Packing boxes of different sizes and shapes is like a game of Tetris, but in 3D and with irregular shapes. You pack as tightly as you can, but there will be gaps. Fortunately Luann’s studio offered another useful resource: collections of yarn and fabric. These were originally packed in plastic totes. But totes aren’t space-efficient so we tossed them, redistributed the contents into plastic bags of various shapes and sizes, and evacuated as much air from the bags as we could. The result was a supply of packing material to fill spaces and cushion the load. For the studio containers, in particular, we wound up using very few cardboard boxes. An unanticipated benefit of the wooden boxes: structural support. When you’re stacking into an 8-foot-high space cardboard boxes tend to crush, wooden ones don’t.

In the end we used all four of the containers I’d reserved. Containers #1 and #2 are now storing Luann’s studio, #3 and #4 are storing our household stuff. If we’d been really brutal about excluding furniture we could have used only three and returned the fourth unused at no charge. I liked the idea of starting from scratch with nothing but a table and the bed we bought last year. But it the end a sofa, some chairs, and a few other items came along for the ride.

The household containers held no surprises for U-Pack. But the studio containers, especially #1, raised an eyebrow. There are some heavy items in that load. So heavy that I wound up hiring Dave Gillerlain and his team at Affordable Movers to help me load containers #1 and #2. What weighs so much? Among other things, African trade beads. Luann’s been collecting them for a long time, and she put Keene on the map of places that traders visit. A couple of times a year, Ibrahim Kabba would show up in his van and stage a bead show in our house. The van always rode low, and Kabba wore a back brace to carry in his wares. A cabinet packed full of those beads is a surprisingly dense and heavy object.

Here’s container #1 nearly full:

I’d wanted Dave to distribute the heaviest cabinets between containers #1 and #2, but things went quickly and by the time we got to this point I realized #1 was going to be a beast to lift. A useful refinement for U-Pack would be to embed a scale in each container. That feedback would have helped us balance the studio load between #1 and #2.

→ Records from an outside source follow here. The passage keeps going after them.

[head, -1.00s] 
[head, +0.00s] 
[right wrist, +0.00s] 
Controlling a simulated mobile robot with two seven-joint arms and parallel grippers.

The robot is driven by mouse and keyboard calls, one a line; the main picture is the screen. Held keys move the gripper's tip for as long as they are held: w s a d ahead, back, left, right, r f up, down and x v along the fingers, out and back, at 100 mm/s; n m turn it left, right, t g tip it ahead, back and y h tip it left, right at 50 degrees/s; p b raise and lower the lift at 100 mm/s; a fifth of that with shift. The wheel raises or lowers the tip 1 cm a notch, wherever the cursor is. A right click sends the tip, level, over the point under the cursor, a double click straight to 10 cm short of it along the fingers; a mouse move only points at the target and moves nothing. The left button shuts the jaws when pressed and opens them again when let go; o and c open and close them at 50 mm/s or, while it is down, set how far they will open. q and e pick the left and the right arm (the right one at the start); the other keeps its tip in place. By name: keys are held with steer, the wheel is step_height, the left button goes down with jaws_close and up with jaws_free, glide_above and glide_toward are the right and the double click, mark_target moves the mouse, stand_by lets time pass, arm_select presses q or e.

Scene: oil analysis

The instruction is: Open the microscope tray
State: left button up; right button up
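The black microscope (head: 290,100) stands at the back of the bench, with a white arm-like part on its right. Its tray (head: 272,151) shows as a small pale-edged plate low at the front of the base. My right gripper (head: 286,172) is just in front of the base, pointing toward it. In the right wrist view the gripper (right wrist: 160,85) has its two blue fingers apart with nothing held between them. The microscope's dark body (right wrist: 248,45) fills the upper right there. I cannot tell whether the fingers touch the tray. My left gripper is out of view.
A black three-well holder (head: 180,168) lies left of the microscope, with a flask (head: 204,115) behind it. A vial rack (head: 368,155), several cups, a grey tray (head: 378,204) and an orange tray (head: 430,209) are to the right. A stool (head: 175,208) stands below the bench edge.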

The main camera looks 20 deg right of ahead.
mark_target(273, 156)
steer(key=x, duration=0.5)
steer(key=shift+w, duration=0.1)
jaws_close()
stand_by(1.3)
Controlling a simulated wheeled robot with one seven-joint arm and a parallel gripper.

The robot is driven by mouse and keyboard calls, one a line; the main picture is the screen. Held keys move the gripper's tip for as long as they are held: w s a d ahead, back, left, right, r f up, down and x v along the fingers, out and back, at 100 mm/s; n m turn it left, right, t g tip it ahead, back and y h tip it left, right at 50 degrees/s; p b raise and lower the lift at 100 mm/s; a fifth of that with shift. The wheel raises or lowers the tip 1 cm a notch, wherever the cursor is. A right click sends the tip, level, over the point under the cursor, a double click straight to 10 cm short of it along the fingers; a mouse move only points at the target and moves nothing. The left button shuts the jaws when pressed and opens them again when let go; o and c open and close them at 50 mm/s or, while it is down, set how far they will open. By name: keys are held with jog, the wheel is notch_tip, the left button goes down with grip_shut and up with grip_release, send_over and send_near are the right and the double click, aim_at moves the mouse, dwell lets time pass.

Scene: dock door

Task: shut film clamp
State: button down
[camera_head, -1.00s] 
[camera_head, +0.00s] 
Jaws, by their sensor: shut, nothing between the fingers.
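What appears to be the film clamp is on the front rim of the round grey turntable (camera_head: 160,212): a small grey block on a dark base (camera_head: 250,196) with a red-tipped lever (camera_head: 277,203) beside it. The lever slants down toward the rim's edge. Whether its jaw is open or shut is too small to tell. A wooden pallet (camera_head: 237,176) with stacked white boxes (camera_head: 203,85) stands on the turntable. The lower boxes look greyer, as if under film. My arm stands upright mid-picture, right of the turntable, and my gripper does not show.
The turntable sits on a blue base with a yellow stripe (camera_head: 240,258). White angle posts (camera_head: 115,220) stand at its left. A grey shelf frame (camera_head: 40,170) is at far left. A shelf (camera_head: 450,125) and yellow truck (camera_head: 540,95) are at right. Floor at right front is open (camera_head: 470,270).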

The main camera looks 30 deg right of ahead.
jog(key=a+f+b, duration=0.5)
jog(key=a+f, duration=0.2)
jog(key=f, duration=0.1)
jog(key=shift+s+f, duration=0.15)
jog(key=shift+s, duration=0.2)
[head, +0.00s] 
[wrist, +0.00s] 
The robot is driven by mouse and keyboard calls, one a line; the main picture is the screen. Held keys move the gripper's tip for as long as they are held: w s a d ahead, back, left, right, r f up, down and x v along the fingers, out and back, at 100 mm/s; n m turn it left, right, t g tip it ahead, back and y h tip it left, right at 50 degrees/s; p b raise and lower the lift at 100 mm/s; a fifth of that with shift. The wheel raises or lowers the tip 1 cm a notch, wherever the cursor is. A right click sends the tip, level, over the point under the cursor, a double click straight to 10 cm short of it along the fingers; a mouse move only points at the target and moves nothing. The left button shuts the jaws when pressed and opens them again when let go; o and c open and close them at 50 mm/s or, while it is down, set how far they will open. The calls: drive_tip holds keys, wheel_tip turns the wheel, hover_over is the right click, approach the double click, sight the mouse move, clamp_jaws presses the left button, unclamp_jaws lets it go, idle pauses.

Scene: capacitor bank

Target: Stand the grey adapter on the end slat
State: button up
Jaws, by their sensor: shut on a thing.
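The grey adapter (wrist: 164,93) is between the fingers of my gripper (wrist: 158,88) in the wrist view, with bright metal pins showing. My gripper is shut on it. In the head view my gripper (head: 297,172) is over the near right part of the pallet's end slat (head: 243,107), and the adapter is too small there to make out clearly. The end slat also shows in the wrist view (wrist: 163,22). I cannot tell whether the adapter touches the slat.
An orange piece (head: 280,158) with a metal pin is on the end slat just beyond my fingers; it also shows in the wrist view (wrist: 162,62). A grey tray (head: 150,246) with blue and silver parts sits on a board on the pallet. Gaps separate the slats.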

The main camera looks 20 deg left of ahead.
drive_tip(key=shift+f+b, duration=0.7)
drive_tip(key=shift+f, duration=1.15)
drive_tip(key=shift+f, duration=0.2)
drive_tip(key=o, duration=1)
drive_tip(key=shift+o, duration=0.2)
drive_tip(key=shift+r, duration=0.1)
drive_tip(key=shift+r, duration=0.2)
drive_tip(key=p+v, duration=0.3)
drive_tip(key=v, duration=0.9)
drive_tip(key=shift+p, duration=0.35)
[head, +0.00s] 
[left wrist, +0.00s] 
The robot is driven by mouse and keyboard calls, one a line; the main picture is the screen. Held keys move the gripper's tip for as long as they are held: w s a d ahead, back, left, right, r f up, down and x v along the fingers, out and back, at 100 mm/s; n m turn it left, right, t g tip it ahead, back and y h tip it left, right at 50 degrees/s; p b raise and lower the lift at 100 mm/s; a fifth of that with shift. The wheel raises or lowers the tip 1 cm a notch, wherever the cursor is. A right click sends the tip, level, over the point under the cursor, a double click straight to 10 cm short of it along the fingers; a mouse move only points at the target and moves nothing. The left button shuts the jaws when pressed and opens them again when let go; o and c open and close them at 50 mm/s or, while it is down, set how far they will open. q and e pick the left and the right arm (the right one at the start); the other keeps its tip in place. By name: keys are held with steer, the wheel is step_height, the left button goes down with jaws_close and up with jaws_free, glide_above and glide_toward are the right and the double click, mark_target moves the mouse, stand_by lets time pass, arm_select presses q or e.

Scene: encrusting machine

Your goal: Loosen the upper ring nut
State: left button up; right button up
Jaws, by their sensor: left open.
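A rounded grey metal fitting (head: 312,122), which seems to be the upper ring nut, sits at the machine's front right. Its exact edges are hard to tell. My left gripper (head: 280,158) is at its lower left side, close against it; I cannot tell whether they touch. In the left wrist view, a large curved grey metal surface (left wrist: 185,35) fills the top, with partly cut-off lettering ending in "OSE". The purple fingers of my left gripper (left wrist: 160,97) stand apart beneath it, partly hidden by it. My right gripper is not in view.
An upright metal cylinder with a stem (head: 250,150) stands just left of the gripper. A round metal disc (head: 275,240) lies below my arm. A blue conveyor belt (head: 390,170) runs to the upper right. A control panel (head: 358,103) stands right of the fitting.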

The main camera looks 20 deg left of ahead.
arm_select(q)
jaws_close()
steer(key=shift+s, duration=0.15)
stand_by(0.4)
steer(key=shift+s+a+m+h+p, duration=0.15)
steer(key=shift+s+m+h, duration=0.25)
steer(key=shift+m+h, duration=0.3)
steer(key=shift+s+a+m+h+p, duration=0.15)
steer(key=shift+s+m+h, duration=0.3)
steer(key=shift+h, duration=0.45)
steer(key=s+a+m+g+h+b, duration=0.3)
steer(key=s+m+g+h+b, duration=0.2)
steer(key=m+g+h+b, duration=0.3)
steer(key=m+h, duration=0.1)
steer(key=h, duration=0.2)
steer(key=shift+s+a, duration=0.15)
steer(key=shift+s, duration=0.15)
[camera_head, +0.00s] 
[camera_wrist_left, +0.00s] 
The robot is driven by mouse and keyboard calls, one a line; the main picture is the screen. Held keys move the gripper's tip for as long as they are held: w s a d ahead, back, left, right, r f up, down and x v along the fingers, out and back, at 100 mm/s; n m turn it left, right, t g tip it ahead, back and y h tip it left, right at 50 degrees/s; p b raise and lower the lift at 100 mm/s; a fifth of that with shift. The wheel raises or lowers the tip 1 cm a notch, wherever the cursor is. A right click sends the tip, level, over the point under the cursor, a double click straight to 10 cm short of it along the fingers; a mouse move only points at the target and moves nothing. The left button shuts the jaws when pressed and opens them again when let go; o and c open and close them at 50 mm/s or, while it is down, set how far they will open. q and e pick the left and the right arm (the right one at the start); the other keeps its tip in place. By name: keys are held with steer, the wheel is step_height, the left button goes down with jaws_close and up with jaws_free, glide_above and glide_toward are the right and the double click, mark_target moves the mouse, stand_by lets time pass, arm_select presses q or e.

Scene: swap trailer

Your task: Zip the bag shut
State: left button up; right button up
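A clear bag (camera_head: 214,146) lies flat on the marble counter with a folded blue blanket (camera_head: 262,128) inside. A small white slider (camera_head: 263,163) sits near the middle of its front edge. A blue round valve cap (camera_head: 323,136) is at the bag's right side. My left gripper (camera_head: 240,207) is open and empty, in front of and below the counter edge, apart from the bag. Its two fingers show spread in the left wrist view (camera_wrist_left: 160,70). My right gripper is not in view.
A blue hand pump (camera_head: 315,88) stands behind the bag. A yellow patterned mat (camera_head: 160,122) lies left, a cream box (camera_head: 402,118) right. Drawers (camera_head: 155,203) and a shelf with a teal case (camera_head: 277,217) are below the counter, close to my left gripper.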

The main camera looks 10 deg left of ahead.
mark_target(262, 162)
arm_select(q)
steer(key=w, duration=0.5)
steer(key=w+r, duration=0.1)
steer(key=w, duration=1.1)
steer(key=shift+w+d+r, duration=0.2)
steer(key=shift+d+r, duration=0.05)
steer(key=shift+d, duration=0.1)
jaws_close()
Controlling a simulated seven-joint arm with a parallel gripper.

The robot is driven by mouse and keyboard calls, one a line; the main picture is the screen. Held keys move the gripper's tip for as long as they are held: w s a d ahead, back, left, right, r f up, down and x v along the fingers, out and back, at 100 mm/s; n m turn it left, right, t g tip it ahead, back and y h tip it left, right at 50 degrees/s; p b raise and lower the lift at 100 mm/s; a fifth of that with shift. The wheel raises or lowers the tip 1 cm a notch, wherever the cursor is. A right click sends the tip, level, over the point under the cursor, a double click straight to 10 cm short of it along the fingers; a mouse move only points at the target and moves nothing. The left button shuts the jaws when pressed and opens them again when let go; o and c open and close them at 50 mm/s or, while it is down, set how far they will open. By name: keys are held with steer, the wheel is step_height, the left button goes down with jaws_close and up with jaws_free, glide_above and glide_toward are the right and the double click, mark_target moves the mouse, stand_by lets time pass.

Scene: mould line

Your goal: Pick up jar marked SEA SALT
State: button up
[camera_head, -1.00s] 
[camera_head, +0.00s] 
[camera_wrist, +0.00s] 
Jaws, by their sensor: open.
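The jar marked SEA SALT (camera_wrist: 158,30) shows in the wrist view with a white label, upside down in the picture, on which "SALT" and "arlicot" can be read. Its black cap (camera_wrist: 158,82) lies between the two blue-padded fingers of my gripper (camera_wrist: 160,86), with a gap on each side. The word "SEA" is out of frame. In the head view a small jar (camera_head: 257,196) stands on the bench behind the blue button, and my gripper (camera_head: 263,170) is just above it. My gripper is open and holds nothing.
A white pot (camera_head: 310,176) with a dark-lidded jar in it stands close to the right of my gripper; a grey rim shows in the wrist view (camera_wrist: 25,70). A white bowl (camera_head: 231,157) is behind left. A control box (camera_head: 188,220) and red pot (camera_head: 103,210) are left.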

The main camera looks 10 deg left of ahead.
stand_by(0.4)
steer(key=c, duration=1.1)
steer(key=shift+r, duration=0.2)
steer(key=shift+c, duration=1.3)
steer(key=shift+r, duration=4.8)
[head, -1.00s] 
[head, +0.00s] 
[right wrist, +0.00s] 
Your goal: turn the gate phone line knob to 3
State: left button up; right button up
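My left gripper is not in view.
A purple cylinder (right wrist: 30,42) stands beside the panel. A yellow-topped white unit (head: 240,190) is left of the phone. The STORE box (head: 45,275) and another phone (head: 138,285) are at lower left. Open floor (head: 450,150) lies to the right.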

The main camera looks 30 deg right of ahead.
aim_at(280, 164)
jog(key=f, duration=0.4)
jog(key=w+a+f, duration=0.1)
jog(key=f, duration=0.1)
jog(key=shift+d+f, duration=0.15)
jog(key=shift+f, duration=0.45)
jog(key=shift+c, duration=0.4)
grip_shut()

We’d left the house by Wednesday morning when the truck showed up to fetch the containers. But I dropped by for a final check, just in time for the pickup. It was the same portly middle-aged guy who had delivered the empties. One person can do the job, but that person is heavily augmented with some serious exoskeletons. This time, I was relieved to see, the forklift was much beefier than the one that had unloaded the empties. Still, I was worried about #1. Sure enough, he’d gotten #2, #3, #4 loaded, had struggled with #1, and was about to reposition the forklift for a second try. “What’s in that one?” I explained as best I could, and asked if it’d be OK. “Yep, just need to come at it from another angle.” He was cheerful, like every U-Pack person I’ve talked to, but despite his optimism I couldn’t bear to watch and drove away. Nobody called from U-Pack, and an hour later the truck and all four cubes were gone.

We left Keene a week after the closing, on September 3, drove across the country visiting friends and family along the way, arrived in Santa Rosa on the evening of the 13th, and rented our new home yesterday, the 15th. It’ll be another week before we can move in, but it’s worth the wait. The place we’ve rented has enough space to unload everything and create a basic working studio for Luann. So we’ll be able to retrieve all four containers and end all the storage charges. But that’s an unexpectedly good outcome. This is the North Bay, space is at a premium, and the rental market is tight as a drum. We were prepared to rent a small apartment, retrieve only the two household containers, then later rent a separate studio and retrieve the two studio containers. Shipping a load to two unknown destinations, for retrieval on two unknown dates, with pay-as-you-use storage for each part of the load, was a tricky set of requirements. U-Pack has designed a really smart system that can, perhaps uniquely, meet those requirements.

One thought on “3D Elastic Storage, part 2

  1. Excellent documentation and detail as always Jon. Love that you’re getting a big change of scenery. I’ve stayed in Santa Rosa for after conference visits in California (At Sonoma State, just south of Santa Rosa in Rohnert Park). If I was to move to California, that’s where I would have moved to as well.